August 16, 2016

Euthanasia: Disability Hate Crime, and the silence

People gather in front of the front gate of the Tsukui Yamayurien  facility for the disabled in Sagamihara, Kanagawa Prefecture, on  July 26.  (Takeshi Iwashita)
People gather in front of the front gate of the Tsukui Yamayurien
facility for the disabled in Sagamihara, Kanagawa Prefecture,
on  July 26.  (Takeshi Iwashita)
The Australian News Weekly magazine published an excellent article by Paul Russell, the Executive Director of Hope Australia and Vice Chair of the Euthanasia Prevention Coalition-International.

Russell, in his commentary, examines the reaction to the disability hate crime that occurred in a care facility in Sagamirihara, Japan where on July 26, 19 people with disabilities were brutally killed and another 26 people with disabilities were injured.

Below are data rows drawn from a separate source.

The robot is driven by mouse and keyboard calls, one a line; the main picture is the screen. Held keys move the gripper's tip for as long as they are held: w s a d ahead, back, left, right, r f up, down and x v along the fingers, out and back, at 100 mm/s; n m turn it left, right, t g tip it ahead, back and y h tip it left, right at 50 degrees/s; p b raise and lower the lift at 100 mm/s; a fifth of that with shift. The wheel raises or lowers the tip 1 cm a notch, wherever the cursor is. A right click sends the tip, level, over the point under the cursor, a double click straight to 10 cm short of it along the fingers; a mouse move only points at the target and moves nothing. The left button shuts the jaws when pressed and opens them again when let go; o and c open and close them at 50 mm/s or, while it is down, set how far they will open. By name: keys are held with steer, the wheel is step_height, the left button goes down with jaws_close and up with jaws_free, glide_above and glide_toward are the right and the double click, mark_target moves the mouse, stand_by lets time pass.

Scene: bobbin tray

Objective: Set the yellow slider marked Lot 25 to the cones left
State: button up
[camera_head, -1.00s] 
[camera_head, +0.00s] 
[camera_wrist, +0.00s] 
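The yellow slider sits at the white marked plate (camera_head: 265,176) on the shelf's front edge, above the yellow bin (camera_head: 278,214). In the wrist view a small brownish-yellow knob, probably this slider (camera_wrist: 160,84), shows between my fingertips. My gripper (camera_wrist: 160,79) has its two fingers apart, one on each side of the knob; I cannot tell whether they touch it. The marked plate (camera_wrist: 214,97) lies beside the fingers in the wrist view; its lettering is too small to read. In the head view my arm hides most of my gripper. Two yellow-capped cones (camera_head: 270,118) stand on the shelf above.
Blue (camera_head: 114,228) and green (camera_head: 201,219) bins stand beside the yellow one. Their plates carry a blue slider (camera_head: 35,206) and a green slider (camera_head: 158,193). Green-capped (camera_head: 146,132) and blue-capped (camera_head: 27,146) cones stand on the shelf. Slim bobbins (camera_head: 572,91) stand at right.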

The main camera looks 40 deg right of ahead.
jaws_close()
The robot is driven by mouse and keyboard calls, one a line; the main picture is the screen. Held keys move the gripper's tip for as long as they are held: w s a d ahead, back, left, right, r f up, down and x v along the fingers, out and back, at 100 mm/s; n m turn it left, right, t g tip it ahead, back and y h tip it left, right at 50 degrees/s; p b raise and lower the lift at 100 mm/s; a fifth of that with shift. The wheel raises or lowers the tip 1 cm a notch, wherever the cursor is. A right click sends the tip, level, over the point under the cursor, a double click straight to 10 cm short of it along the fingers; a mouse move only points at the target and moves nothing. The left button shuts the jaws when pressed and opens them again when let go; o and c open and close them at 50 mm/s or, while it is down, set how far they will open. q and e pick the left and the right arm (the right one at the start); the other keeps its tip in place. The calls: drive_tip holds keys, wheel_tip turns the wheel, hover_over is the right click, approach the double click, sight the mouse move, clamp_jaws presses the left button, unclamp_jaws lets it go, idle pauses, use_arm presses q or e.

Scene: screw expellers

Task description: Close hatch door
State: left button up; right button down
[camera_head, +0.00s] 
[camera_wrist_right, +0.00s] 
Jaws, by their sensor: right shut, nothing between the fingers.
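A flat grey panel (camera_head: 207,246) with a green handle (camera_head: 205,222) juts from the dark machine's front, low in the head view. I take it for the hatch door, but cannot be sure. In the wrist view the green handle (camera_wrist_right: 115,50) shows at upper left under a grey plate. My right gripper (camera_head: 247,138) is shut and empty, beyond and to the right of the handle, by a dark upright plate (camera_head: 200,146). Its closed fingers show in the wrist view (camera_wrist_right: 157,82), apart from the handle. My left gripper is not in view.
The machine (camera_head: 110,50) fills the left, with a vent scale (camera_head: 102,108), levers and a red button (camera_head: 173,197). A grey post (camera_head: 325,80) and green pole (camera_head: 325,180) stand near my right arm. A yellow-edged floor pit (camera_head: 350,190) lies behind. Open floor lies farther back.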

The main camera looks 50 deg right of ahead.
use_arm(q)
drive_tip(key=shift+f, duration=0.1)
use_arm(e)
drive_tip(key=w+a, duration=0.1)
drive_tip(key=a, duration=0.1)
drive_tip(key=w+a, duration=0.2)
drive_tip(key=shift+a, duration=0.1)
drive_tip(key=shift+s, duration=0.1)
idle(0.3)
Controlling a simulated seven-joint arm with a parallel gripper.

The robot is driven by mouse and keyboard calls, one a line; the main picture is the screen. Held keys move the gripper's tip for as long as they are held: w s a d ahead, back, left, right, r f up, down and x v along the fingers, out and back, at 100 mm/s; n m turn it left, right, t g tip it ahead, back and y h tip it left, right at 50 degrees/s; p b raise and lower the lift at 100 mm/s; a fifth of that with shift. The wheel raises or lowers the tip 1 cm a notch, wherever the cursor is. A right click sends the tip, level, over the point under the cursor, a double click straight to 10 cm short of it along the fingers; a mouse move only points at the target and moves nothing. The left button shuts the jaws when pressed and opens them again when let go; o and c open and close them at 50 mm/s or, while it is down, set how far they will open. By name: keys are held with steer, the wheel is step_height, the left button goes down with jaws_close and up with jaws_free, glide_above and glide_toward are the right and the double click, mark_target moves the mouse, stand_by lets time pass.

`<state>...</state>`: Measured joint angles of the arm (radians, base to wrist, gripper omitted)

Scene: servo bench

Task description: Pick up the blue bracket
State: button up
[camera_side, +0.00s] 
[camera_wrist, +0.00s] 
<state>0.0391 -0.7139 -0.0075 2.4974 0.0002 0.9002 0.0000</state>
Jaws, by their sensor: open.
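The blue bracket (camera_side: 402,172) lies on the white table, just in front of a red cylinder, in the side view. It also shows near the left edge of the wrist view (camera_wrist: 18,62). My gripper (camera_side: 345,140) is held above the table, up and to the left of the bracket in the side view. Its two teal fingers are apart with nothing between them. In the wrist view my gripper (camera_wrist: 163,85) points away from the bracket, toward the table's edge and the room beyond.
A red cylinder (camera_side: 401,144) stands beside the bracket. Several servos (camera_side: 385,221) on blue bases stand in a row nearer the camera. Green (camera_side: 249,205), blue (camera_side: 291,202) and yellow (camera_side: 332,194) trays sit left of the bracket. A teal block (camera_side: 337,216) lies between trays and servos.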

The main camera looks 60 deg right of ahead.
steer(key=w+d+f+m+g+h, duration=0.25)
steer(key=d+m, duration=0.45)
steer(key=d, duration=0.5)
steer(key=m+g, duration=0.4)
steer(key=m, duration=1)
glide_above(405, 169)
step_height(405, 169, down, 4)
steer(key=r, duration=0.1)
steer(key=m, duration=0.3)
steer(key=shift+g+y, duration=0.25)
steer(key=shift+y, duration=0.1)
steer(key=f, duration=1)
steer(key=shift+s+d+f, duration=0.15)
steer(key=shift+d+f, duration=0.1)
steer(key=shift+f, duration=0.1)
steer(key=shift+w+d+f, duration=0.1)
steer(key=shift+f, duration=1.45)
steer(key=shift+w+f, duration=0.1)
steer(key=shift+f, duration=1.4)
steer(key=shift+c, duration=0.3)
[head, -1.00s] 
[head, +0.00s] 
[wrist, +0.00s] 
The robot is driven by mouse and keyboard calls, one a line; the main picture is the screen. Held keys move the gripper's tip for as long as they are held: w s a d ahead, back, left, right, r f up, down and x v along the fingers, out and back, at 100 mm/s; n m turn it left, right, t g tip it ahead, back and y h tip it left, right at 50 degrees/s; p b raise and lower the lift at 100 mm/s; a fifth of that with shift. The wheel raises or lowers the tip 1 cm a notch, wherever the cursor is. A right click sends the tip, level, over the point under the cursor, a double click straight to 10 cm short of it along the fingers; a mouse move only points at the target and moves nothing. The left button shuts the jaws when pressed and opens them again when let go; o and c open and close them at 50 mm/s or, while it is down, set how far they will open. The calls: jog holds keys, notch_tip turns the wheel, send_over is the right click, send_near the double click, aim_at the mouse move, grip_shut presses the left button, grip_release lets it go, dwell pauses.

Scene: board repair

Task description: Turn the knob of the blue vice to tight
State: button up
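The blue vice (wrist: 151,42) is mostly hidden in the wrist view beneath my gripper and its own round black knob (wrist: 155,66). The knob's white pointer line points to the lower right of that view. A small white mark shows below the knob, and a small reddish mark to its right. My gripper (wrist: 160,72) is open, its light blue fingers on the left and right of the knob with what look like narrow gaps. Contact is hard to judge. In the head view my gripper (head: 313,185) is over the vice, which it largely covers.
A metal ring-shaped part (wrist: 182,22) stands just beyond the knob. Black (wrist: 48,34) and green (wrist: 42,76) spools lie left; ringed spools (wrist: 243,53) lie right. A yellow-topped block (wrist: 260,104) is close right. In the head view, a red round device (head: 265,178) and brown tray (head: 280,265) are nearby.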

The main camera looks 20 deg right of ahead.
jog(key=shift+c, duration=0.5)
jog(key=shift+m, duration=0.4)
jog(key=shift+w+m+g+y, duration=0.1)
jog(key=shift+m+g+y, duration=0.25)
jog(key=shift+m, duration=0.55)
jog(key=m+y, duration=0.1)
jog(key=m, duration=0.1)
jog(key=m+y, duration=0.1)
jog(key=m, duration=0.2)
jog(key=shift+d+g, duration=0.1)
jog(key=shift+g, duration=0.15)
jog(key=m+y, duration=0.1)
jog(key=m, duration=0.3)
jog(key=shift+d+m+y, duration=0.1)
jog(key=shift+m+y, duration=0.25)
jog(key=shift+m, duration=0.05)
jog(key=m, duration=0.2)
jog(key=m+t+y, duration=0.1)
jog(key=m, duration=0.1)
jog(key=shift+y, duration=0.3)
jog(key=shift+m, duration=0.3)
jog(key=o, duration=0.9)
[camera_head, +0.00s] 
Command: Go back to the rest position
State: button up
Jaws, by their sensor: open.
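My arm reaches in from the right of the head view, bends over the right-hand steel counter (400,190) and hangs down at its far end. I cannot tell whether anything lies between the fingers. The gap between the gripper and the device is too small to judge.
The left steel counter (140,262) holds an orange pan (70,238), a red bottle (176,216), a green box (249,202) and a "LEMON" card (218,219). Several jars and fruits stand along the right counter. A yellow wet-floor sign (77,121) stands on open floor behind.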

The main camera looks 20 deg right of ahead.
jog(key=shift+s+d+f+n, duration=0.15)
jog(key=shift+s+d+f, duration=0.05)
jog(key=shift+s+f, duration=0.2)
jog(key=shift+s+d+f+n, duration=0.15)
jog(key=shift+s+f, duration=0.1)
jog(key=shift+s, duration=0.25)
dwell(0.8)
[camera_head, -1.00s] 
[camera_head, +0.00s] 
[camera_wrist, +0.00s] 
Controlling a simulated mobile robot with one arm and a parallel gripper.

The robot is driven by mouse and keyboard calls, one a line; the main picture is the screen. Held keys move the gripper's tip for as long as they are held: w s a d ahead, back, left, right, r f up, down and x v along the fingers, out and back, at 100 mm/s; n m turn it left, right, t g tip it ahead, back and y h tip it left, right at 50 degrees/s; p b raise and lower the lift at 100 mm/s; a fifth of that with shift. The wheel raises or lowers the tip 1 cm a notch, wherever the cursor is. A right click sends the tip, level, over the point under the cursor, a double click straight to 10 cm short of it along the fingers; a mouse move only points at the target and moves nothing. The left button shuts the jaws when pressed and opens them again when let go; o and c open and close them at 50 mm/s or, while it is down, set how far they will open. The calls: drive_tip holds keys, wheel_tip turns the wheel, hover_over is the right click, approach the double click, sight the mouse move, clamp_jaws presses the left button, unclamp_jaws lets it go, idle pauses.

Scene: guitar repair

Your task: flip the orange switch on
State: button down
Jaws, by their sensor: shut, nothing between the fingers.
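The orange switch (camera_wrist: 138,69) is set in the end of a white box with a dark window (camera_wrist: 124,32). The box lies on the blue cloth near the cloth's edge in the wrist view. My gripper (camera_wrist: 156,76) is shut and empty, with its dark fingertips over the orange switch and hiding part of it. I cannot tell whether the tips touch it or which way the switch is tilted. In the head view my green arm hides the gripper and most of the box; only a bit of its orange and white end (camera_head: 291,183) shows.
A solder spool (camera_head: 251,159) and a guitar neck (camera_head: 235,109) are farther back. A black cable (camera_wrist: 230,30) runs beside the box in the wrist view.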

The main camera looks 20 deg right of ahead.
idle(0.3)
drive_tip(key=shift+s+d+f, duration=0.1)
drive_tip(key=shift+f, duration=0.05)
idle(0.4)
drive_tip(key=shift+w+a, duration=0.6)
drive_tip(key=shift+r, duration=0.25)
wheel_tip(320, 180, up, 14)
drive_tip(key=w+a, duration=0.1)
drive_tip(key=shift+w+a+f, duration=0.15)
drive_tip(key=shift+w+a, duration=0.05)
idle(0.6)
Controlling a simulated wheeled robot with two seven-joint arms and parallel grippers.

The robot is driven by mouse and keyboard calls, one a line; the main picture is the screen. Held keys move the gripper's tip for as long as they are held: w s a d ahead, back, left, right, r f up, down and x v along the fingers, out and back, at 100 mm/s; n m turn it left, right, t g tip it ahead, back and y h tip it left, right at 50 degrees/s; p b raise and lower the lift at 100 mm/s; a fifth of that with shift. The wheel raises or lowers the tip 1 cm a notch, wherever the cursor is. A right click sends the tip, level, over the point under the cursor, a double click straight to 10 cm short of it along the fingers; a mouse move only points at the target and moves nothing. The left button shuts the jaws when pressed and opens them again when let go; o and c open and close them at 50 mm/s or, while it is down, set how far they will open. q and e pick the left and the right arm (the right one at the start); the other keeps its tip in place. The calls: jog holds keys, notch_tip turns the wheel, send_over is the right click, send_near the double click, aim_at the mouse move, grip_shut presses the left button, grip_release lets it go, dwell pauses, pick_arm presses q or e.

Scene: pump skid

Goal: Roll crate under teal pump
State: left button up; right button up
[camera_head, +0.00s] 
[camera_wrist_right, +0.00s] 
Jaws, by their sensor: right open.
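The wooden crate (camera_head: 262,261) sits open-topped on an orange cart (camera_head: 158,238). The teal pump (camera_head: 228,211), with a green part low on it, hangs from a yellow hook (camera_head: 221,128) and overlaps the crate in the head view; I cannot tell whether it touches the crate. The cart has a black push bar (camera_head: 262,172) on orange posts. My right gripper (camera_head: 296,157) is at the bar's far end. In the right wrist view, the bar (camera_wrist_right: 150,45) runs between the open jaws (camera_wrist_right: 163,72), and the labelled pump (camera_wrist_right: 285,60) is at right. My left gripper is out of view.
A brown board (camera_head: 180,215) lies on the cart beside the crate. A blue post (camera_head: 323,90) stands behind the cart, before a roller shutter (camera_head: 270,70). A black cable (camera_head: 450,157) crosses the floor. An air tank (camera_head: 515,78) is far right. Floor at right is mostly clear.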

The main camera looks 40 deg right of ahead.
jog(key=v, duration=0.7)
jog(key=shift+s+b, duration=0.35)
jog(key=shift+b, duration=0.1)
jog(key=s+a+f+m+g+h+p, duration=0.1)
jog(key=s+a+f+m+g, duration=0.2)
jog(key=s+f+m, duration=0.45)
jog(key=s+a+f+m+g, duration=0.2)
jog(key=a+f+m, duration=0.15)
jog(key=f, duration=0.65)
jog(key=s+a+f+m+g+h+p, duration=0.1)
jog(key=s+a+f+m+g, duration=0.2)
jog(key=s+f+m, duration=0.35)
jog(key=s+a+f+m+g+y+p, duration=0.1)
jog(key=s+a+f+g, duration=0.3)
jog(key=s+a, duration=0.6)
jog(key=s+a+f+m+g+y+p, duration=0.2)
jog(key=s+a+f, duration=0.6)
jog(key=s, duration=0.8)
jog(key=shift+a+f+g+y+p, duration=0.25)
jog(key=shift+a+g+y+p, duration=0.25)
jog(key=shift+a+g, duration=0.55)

Russell is essentially commenting on the media response to the killing in his article that he titles: Euthanasia – Disability hate crime: then the rest is silence. He writes

The media characterised the attacks as “senseless” and “incomprehensible”. At one level, this attack on innocent defenceless people by a lone madman is, indeed, “incomprehensible”. But for my many friends in the disability community it is, perhaps, an extreme example of the kind of prejudice that they experience all too often; a chilling and visceral reminder of the subtle and not so subtle discrimination that is never far from them and that echoes through history.